(What needs to be done) State the number of lines that contain "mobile", with no other text.

(Dataset rows)
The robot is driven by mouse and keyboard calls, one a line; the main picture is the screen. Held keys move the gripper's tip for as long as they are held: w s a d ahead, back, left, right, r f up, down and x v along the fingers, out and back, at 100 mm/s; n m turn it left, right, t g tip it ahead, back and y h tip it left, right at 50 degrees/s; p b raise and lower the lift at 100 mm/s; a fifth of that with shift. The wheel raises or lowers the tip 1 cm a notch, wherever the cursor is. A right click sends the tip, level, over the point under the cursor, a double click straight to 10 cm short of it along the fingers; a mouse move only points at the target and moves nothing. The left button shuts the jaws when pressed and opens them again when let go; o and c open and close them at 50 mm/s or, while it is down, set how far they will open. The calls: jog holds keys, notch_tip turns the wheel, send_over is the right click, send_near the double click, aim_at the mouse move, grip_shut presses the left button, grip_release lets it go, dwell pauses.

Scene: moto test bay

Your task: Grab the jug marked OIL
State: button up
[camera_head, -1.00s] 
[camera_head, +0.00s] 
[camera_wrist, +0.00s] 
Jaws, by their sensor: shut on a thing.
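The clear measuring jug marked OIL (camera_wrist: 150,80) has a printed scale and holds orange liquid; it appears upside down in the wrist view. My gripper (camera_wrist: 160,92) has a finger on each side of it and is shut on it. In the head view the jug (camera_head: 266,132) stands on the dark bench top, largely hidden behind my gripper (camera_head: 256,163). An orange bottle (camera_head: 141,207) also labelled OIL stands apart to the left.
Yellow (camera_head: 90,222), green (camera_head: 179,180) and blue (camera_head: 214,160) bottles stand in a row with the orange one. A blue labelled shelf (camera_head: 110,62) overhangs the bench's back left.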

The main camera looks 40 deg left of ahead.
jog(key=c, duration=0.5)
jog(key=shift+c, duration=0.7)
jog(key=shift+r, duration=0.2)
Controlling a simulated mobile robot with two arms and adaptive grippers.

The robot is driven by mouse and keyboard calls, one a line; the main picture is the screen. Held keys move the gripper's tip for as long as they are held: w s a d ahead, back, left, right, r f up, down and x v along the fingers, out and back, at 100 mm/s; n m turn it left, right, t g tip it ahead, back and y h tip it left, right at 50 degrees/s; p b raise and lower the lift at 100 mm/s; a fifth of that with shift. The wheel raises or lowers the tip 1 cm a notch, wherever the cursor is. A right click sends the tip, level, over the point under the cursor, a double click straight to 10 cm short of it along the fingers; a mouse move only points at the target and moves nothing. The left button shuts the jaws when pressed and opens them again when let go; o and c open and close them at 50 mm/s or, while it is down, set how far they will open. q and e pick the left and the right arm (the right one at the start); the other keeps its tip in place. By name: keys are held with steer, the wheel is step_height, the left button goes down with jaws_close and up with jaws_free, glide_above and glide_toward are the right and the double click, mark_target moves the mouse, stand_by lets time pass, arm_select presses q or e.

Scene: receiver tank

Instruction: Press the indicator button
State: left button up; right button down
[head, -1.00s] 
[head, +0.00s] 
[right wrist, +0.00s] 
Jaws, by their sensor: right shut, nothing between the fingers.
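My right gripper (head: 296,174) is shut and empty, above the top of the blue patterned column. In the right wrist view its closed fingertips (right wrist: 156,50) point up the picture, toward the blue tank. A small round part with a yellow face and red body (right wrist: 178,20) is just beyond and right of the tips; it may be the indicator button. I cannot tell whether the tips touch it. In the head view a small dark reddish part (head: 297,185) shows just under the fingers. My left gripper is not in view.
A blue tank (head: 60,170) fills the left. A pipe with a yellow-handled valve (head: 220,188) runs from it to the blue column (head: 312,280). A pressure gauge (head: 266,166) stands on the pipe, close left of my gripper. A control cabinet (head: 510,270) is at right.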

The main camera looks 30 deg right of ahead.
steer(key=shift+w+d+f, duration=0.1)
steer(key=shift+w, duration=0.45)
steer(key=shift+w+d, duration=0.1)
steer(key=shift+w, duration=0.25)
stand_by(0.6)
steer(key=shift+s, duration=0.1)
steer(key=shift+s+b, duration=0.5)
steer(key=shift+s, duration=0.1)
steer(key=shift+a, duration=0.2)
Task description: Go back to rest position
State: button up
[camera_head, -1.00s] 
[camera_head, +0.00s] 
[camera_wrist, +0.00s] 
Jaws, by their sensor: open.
...
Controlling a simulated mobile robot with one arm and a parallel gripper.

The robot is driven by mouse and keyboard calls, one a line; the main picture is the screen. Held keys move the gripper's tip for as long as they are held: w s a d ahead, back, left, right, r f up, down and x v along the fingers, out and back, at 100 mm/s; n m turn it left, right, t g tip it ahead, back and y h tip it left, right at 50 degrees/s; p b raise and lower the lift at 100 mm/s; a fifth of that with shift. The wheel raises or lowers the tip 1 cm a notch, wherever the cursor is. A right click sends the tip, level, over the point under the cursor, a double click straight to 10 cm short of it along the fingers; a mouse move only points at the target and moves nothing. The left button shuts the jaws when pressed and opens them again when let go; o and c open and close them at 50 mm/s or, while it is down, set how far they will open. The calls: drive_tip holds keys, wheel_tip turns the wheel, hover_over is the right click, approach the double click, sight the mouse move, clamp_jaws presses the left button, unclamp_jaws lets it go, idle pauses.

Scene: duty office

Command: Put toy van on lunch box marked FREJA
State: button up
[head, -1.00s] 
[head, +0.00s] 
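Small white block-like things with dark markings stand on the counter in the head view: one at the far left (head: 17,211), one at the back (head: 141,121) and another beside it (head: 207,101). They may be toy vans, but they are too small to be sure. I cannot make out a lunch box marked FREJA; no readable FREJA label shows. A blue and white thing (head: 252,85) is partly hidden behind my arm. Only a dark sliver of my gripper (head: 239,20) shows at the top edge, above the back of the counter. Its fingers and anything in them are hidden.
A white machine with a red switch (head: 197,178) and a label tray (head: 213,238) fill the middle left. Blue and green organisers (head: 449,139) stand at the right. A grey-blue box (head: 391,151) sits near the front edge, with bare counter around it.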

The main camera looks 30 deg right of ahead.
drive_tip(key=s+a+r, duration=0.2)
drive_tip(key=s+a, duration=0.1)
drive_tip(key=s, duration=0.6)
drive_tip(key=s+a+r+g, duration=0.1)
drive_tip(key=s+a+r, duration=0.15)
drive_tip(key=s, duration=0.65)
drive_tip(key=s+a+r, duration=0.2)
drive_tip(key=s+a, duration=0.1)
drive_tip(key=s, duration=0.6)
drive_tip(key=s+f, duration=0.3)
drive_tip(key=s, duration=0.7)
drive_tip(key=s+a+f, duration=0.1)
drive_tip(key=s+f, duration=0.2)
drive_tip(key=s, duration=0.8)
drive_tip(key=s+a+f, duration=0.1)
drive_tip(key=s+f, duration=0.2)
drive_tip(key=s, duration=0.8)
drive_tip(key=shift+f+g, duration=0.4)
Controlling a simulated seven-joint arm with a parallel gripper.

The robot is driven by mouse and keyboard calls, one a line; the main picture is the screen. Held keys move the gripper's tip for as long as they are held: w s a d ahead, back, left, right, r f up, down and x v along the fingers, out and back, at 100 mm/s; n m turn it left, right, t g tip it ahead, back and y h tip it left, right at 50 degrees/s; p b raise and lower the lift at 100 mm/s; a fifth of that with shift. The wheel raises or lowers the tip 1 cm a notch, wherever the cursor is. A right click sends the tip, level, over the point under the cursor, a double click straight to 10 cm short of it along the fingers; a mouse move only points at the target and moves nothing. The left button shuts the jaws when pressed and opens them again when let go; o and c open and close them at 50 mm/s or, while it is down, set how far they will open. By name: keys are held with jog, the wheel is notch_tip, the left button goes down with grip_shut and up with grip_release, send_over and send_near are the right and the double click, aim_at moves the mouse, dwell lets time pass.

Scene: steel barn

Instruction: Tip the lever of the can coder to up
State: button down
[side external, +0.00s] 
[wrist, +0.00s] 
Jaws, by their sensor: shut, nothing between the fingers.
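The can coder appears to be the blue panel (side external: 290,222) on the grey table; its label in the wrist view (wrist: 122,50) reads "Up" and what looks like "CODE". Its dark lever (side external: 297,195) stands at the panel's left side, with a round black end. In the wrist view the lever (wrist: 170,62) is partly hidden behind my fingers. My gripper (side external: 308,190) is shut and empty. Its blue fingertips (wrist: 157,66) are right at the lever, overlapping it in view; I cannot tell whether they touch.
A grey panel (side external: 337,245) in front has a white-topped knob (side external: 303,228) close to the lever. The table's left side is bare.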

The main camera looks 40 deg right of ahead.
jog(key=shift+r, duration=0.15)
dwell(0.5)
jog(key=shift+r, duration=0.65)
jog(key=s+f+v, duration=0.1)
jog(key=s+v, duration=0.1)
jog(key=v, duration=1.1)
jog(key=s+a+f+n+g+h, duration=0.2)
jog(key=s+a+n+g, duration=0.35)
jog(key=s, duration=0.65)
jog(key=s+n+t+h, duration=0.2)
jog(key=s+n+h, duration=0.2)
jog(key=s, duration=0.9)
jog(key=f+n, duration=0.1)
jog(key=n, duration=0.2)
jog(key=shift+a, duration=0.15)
...
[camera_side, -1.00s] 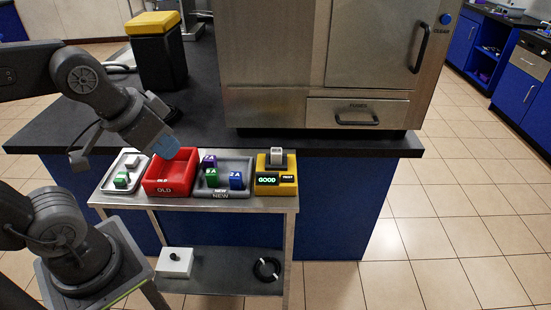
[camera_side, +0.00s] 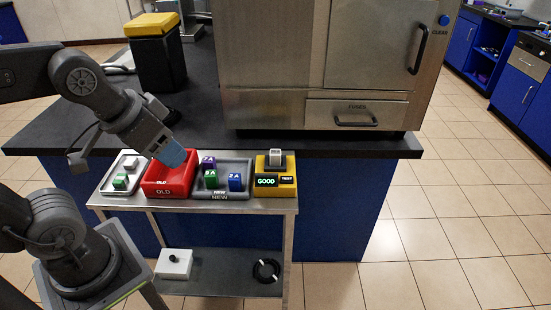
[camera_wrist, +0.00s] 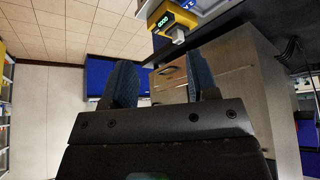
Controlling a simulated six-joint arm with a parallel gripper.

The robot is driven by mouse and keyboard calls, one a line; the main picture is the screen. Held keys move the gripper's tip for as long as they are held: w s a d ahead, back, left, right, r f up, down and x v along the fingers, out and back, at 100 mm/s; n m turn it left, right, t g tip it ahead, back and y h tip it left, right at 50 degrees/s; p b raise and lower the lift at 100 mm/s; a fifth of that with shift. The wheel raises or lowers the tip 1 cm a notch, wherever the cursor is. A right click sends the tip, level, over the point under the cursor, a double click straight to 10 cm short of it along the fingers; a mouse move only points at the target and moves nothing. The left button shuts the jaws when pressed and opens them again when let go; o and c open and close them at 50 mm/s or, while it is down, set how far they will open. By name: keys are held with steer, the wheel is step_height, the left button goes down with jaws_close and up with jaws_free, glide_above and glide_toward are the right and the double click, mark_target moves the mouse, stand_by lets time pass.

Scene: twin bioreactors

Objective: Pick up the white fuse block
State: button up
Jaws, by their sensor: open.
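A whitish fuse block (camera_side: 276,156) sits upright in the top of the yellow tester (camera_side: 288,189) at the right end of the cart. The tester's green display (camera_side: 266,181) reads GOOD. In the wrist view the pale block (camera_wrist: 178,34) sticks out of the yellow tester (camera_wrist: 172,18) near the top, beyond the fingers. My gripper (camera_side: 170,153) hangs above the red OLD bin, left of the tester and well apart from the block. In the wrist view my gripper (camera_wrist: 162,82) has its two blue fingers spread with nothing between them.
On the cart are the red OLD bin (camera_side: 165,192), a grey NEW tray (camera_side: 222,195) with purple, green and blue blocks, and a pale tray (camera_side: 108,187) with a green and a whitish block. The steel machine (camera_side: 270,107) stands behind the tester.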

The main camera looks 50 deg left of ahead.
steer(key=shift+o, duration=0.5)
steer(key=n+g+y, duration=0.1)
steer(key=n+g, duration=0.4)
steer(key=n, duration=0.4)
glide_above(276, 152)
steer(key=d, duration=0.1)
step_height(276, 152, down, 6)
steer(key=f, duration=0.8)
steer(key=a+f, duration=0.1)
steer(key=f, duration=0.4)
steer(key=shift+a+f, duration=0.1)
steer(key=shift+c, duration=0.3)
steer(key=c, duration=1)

(Solution for this problem) 2